* EXERCISE DETAILS:
Starting at the line that contains "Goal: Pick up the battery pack", copy every line down to the line that contains "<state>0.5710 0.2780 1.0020", inclusive, exactly as it stands. Omit all other lines.

* PROVIDED DATA:
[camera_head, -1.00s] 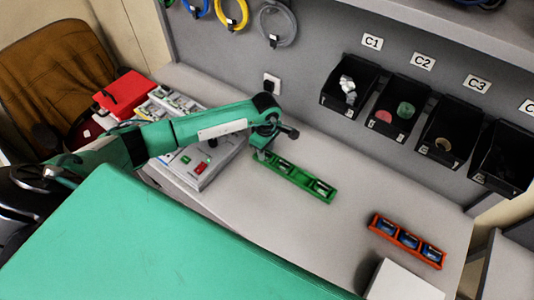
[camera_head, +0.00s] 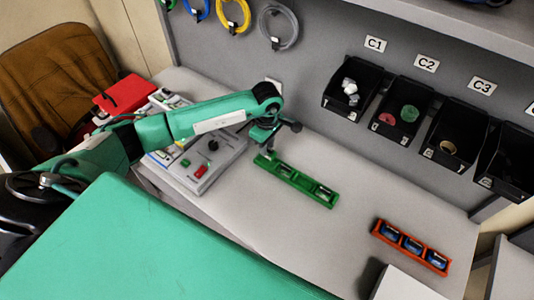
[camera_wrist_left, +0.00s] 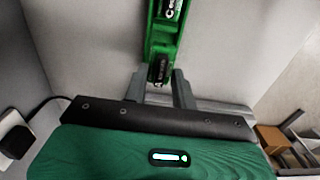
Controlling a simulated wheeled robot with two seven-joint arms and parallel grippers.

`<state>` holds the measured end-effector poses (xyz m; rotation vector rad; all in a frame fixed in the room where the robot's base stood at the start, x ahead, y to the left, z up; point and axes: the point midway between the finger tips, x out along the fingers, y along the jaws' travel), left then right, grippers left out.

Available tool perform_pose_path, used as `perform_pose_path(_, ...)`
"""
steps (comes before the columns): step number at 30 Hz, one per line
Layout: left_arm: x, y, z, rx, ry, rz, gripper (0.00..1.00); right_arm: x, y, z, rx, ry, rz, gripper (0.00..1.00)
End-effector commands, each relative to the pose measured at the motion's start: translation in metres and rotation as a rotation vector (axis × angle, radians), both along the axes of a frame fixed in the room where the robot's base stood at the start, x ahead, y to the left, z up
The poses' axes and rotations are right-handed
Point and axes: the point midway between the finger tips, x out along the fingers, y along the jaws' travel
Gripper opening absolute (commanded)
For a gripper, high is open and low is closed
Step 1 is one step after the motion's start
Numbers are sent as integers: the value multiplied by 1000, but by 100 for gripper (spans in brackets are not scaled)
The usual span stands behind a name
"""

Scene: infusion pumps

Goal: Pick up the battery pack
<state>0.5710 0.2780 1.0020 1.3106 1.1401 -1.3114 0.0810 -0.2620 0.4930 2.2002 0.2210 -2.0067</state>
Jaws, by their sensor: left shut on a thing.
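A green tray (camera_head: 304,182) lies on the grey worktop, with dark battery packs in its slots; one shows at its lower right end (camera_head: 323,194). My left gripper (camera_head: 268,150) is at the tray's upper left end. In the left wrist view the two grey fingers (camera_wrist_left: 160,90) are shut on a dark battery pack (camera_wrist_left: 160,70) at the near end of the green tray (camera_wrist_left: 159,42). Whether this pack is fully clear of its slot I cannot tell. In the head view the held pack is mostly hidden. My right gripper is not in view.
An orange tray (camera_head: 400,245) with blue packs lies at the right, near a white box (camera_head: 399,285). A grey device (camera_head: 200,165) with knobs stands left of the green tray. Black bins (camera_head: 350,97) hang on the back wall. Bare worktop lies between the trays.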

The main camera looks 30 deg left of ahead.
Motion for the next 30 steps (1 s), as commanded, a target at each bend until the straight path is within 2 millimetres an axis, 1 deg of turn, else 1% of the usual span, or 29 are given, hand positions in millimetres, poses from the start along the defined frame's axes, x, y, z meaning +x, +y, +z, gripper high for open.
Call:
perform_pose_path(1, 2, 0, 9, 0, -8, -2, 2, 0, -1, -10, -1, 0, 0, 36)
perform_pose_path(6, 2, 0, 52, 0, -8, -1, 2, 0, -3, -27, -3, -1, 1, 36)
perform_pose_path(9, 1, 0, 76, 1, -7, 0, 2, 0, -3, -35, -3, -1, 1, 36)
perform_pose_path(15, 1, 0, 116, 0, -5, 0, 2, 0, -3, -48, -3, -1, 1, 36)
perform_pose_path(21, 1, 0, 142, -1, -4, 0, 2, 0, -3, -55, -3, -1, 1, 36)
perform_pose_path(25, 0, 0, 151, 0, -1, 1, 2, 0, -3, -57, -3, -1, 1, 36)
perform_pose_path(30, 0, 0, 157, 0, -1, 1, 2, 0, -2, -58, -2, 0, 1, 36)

* RESPONSE FOR THIS EXERCISE:
Goal: Pick up the battery pack
<state>0.5710 0.2780 1.0020 1.3106 1.1401 -1.3114 0.0810 -0.2620 0.4930 2.2002 0.2210 -2.0067</state>

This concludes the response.